- **Information shown**
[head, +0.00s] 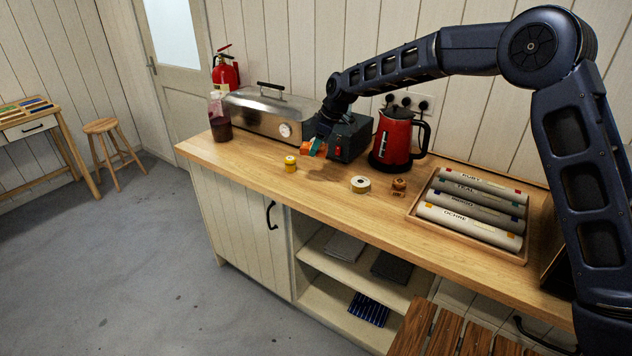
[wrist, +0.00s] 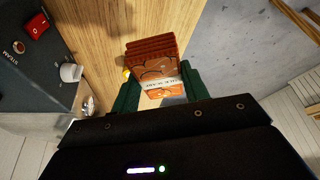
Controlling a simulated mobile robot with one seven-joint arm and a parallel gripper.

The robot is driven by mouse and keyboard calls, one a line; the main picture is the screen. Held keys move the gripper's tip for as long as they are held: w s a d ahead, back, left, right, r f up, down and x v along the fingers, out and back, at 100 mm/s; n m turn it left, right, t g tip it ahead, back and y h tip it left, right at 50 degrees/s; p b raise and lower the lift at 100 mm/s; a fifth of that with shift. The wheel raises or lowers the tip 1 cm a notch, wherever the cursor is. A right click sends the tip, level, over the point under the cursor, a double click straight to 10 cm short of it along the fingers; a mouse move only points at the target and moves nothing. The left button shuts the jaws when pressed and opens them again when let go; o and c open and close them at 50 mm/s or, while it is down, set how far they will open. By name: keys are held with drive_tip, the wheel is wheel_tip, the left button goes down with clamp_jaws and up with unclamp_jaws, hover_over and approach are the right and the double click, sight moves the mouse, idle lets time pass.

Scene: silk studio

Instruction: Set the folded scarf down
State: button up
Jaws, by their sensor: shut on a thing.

- **Aim**
Repeat only the lines from the one with "[wrist, +0.00s]" down to the one with "Controlling a simulated", word for word and both included, and leave the pictures out.

- **Task solution**
[wrist, +0.00s] 
Controlling a simulated mobile robot with one seven-joint arm and a parallel gripper.

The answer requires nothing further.